【コラム】日本の小さな出版社CUONからの手紙

 CUON(クオン)という出版社があります。2010年から日本で韓国文学を翻訳・出版している数少ない出版社です。25年前に日本に留学して、「好きだから、好きなことをほかの人にも知らせたいから」始めたという金承福(キム・スンボク)代表の小さな出版社です。

 CUONはハン・ガン氏の『菜食主義者』をはじめ、キム・ジュンヒョク氏、パク・ソンウォン氏、キム・ヨンス氏、ウン・ヒギョン氏、チョン・セラン氏、ク・ヒョソ氏の小説やシン・ギョンリム氏の詩集などを「新しい韓国の文学シリーズ」として紹介してきました。

 みなさん、お気づきでしょう。
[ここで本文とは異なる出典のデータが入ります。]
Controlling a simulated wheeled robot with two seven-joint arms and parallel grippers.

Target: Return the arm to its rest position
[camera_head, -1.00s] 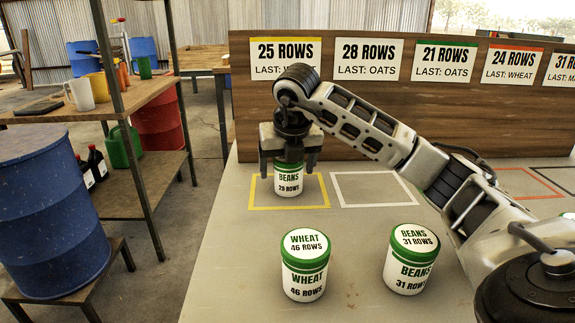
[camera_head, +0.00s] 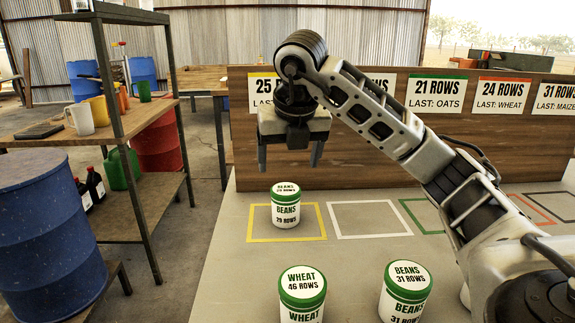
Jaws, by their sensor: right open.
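My right gripper (camera_head: 290,158) is open and empty, pointing down above the beans jar. The beans jar marked 29 rows (camera_head: 286,207) is white with a green-rimmed lid and stands upright inside the yellow outline (camera_head: 259,239). The fingertips are apart from the jar, a little above its lid. My right arm (camera_head: 390,125) reaches in from the lower right. My left gripper is not in view.
A wheat jar (camera_head: 302,292) and a beans jar marked 31 rows (camera_head: 405,291) stand at the front. White (camera_head: 368,236), green and red outlines lie to the right. A wooden board (camera_head: 350,160) with row signs stands behind. A shelf (camera_head: 135,122) and blue barrel (camera_head: 45,235) are left.

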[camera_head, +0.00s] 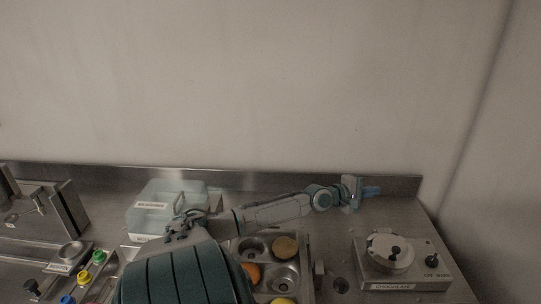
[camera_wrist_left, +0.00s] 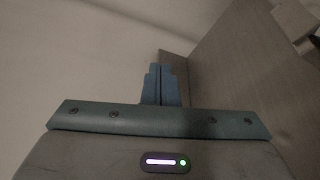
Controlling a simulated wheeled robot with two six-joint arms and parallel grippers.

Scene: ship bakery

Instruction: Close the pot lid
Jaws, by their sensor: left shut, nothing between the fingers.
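The chocolate pot (camera_head: 378,284) is a metal unit labelled CHOCOLATE at the right of the counter in the head view. A pale round lid (camera_head: 378,244) with dark fittings is at its top. I cannot tell from this angle whether the lid sits fully down. My left gripper (camera_head: 372,191) is up and behind the pot, apart from it, near the back edge of the counter. Its blue fingers are shut and empty; they also show together in the left wrist view (camera_wrist_left: 161,85). My right gripper is not in view.
A muffin tray (camera_head: 308,262) with several round items lies left of the pot. A translucent labelled bin (camera_head: 150,214) stands behind my arm. Coloured buttons (camera_head: 84,270) and a metal machine (camera_head: 66,212) are at the left. A wall rises behind the counter.
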日本文学はほぼリアルタイムで韓国に紹介されていますが、その逆は容易ではありません。韓国で翻訳される日本の書籍は年間900作品以上ですが、日本で出版されている韓国翻訳書籍は約20作品に過ぎません。

 経営的には厳しいですが、おかげでCUONは「信頼の名前」になりました。CUONが出版したハン・ガン氏の『菜食主義者』について、朝日新聞には「瞬時に心を奪われた、レベルの高い作品」という書評が掲載されました。
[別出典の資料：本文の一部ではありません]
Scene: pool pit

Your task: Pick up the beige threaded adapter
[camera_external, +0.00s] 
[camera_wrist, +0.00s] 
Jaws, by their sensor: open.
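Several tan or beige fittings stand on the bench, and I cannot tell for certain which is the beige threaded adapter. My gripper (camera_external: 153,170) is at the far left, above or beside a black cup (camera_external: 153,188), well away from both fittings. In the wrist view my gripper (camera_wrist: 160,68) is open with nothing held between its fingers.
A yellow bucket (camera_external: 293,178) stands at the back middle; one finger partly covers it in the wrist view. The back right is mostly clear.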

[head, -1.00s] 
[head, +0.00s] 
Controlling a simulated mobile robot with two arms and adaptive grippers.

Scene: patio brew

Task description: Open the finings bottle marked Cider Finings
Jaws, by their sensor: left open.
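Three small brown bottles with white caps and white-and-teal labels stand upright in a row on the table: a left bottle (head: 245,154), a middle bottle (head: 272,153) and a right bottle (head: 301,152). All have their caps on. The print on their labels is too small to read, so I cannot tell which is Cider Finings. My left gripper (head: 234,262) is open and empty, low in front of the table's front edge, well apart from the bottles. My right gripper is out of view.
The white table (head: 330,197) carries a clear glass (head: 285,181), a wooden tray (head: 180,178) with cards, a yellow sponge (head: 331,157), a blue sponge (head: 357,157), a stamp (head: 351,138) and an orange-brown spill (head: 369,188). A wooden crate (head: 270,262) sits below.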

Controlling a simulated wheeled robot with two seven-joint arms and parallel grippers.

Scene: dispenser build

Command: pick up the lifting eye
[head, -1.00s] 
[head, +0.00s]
 金承福代表からおととい1通の手紙が届きました。今年から韓国でも本を出すことにしたという内容でした。そこには2冊の本が同封されていました。仏教に基づいて人生の意味や真の幸福について唱えてきた高森顕徹・浄土真宗親鸞会会長の『なぜ生きる』と『光に向かって100の花束』です。

 日本にいる金承福代表に電話をかけました。代表は「これまでは私が読んで感動した韓国の文学作品を日本語圏の人々に紹介してきましたが、これからは私が長年心の中にとどめてきた感動的な日本の書籍を私の故国・韓国で紹介したいと思います」と語りました。当初はこれらの「良書」を韓国の出版社に紹介することにより、自身の使命を果たそうとしたそうですが、商業性などの理由で良い回答が得られなかったといいます。
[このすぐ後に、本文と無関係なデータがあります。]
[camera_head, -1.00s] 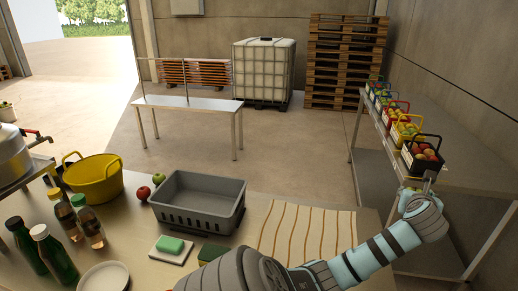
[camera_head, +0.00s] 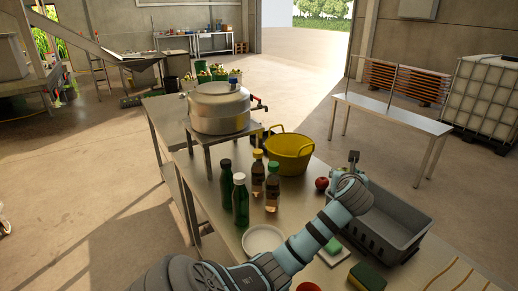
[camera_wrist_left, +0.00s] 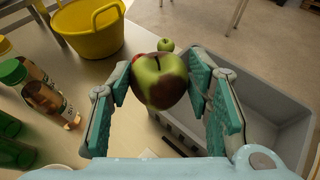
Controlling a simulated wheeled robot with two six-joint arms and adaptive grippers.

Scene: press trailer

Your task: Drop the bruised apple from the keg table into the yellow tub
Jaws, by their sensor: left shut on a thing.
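The bruised apple (camera_wrist_left: 158,80), green with a large brown patch, sits between the two fingers of my left gripper (camera_wrist_left: 160,88) in the left wrist view. My left gripper (camera_head: 354,160) is shut on it. In the head view the gripper is by the grey crate's far left corner, and the held apple is hidden there. The yellow tub (camera_head: 290,154) stands on the steel table, left of the gripper and apart from it. It also shows at the top left of the wrist view (camera_wrist_left: 90,32). My right gripper is not in view.
A red apple (camera_head: 322,184) and a green apple (camera_wrist_left: 165,45) lie on the table between tub and crate. The grey crate (camera_head: 388,240) is to the right. Several bottles (camera_head: 241,200), a white plate (camera_head: 263,240) and a steel pot (camera_head: 218,107) stand nearby. A sponge (camera_head: 367,277) lies in front.

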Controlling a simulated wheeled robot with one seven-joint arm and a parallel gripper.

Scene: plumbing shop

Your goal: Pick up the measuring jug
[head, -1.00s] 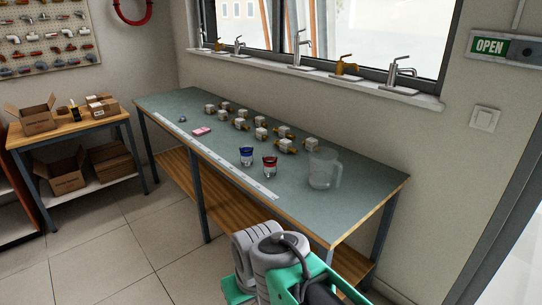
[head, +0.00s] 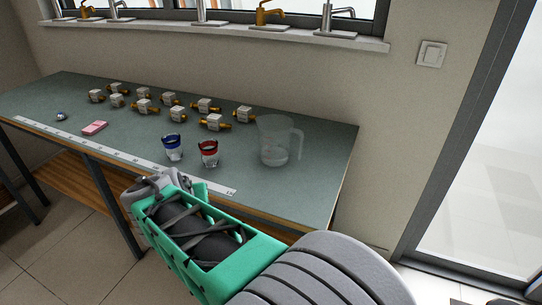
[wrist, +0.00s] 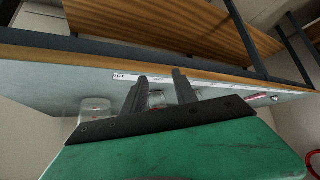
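The measuring jug (head: 275,142) is clear and stands upright near the right end of the workbench, its handle to the right in the head view. It also shows in the wrist view, as a pale see-through shape (wrist: 93,106) left of the fingers, partly cut off by the gripper body. My gripper (wrist: 160,78) is open, with a gap between its two dark fingers and nothing seen held. It is apart from the jug. In the head view my arm reaches along the front of the bench and the fingers are hidden.
Several brass-ended valves (head: 213,122) are behind. A window sill (head: 230,36) runs above.

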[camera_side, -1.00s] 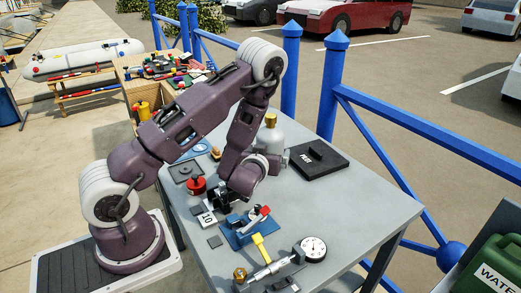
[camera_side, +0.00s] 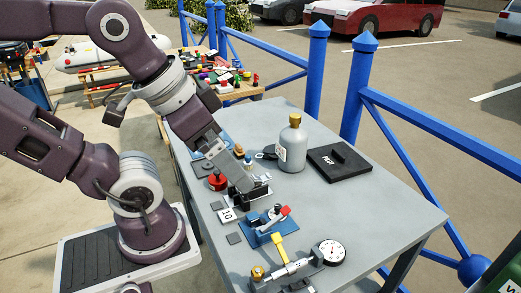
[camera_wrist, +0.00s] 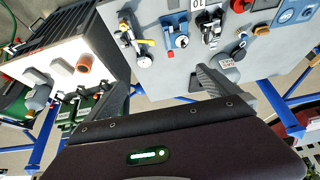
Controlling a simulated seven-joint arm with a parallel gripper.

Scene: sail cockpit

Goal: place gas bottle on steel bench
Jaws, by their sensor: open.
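The gas bottle (camera_side: 293,146) is grey with a brass-coloured top and a pale label. It stands upright on the grey steel bench (camera_side: 372,210), left of the black case, with nothing holding it. In the wrist view a grey round thing with a label, likely the bottle (camera_wrist: 230,68), shows just beyond the right finger. My gripper (camera_side: 232,172) is left of the bottle and apart from it, over the small parts. In the wrist view my gripper (camera_wrist: 168,80) has its fingers wide apart with nothing between them.
A black case (camera_side: 340,160) lies to the bottle's right. Blue railing (camera_side: 420,120) runs behind. The bench's right part is clear.

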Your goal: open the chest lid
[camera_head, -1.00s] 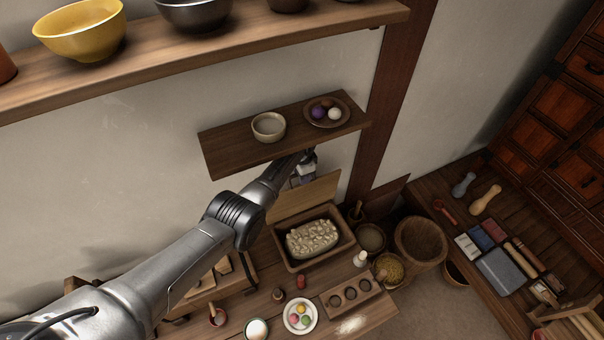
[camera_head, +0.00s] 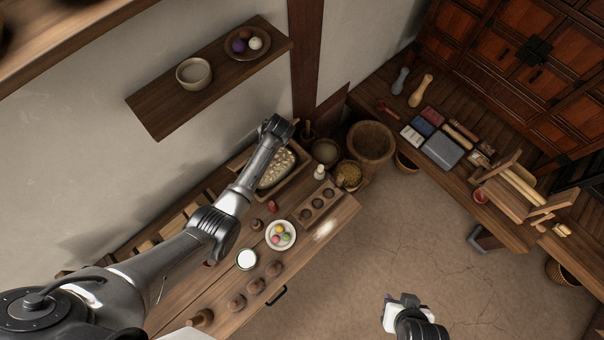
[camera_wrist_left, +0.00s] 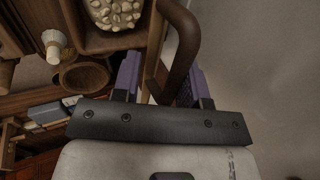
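The wooden chest (camera_head: 295,176) stands at the table's back edge, with pale lumpy contents (camera_head: 279,168) showing inside. Its lid (camera_head: 238,157) stands raised behind it, mostly hidden by my left arm. In the head view my left gripper (camera_head: 280,127) is over the chest's far side, its fingers hidden. In the left wrist view the purple fingertips (camera_wrist_left: 163,82) are apart, with a wooden edge and a dark curved handle (camera_wrist_left: 185,45) between them. I cannot tell whether they touch it. My right gripper (camera_head: 398,301) is low at the bottom, its fingers too small to read.
A wall shelf (camera_head: 160,117) is behind. A large wooden mortar (camera_head: 370,148) stands right of the chest.

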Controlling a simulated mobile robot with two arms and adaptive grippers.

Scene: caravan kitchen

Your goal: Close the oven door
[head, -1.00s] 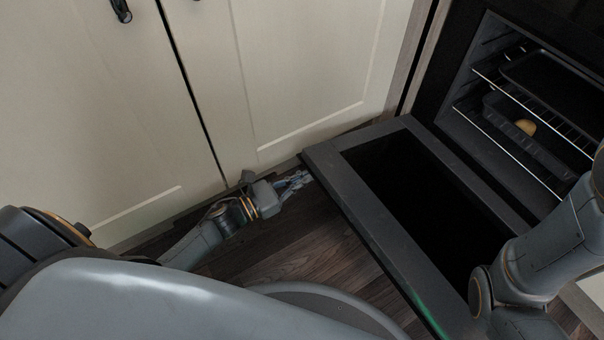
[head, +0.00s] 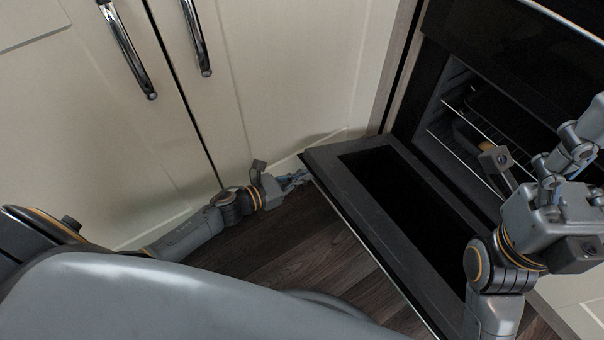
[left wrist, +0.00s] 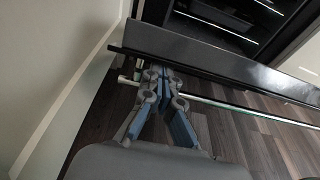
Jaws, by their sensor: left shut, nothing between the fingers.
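The oven door (head: 440,235) is open, folded down in front of the oven (head: 470,60), with its dark inner window facing up. My left gripper (head: 302,176) is at the door's outer left corner, low near the floor. In the left wrist view its fingers (left wrist: 164,74) are shut and empty, in front of the door's edge and across a silver bar (left wrist: 245,106) along the door's outer side. Whether the tips touch the door is unclear. My right gripper (head: 580,150) is in front of the oven opening at the right; its fingertips are hard to make out.
Cream cabinet doors (head: 290,80) with silver handles (head: 128,50) stand to the left, close to my left arm. Dark wood floor (head: 300,250) is clear in front of the door.
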 3年前にこの出版社が企画した『韓国・朝鮮の知を読む』を思い出しました。野間秀樹・明治学院大学客員教授がまとめたこの本は、日本の文芸批評家の柄谷行人氏、歴史学者の和田春樹氏、韓国の文学評論家の金炳翼(キム・ビョンイク)氏、小説家の成碩済(ソン・ソクチェ)氏、建築家の承孝相(スン・ヒョサン)氏ら韓日の知識人140人が参加しています。「韓国の知」と言って思い浮かぶ本を推薦し、その理由を説明する本です。同書は日本の人文・社会科学部門などで業績が顕著な本に授与されるパピルス賞を受賞するなど、韓日人文交流の象徴のような作品になりました。

 日本の良書を紹介する金承福代表の試みが、健全な韓日交流の新たなシンボルになることに期待したいです。偏狭なナショナリズムという窓ではなく、民族と国家の境界を越えた普遍的な体験として、です。